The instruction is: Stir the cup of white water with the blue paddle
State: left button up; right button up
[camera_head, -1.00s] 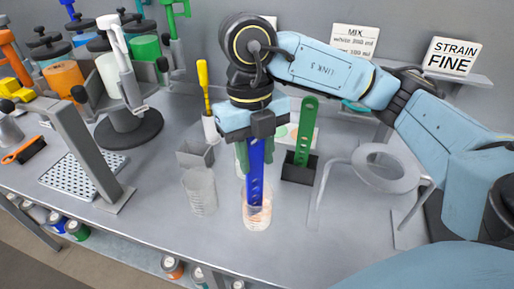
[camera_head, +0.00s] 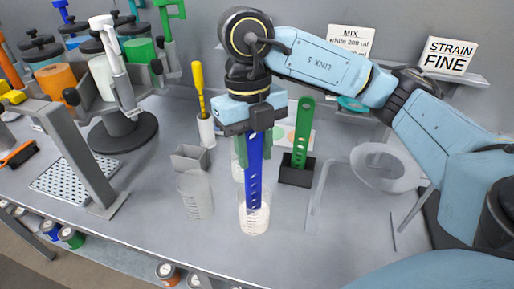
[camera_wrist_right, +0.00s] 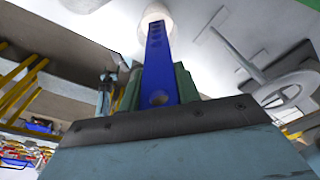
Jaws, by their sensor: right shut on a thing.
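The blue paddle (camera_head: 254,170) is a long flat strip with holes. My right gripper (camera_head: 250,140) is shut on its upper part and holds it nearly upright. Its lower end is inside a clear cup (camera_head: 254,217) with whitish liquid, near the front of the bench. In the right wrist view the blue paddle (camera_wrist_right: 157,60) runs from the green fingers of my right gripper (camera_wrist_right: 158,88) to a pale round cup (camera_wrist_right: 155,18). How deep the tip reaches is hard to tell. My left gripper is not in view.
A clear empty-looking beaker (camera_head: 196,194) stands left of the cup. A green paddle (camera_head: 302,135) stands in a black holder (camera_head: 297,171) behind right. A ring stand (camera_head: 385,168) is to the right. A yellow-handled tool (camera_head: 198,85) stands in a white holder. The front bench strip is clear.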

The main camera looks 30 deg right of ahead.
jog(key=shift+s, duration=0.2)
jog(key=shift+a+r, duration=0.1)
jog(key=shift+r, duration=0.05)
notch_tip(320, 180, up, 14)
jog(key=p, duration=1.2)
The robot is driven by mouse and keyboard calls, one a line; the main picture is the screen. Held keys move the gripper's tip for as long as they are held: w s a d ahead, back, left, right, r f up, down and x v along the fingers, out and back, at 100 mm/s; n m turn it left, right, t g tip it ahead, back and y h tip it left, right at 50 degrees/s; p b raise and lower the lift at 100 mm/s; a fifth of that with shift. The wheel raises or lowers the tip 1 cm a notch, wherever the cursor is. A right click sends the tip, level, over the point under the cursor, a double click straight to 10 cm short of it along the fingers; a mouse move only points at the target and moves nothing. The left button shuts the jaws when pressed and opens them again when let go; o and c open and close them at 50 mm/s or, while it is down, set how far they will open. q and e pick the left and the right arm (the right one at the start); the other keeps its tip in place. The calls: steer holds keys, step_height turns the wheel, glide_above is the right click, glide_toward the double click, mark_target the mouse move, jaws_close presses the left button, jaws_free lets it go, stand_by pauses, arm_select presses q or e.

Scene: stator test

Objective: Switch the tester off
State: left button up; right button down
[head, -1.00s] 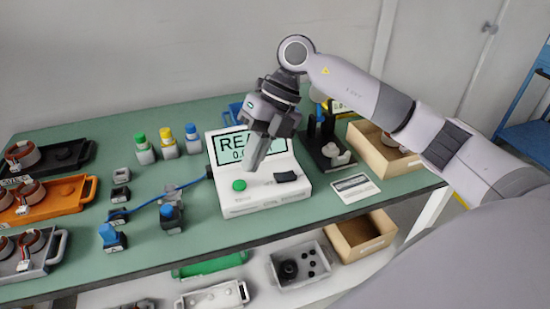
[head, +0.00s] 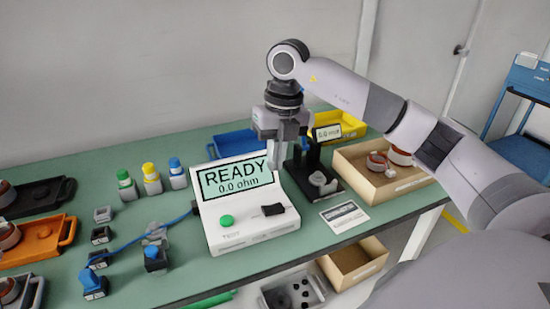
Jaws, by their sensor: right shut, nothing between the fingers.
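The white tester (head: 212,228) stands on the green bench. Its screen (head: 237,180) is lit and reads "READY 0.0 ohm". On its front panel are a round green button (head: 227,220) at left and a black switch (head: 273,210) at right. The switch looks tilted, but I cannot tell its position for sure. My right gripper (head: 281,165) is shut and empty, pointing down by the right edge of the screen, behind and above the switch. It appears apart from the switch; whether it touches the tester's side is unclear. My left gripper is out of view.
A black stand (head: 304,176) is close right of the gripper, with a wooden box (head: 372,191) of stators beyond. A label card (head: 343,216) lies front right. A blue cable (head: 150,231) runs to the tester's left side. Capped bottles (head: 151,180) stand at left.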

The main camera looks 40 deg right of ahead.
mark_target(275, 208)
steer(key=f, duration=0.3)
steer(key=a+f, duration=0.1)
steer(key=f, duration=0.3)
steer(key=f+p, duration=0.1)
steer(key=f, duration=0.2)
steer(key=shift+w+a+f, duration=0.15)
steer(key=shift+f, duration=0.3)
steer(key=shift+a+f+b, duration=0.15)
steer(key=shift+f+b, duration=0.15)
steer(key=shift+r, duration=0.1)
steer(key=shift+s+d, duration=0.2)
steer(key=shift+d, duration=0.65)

_AIM_
Isolate the lines above that contain the word "State" and copy them.

_ANSWER IN FULL_
State: left button up; right button up
State: left button up; right button down

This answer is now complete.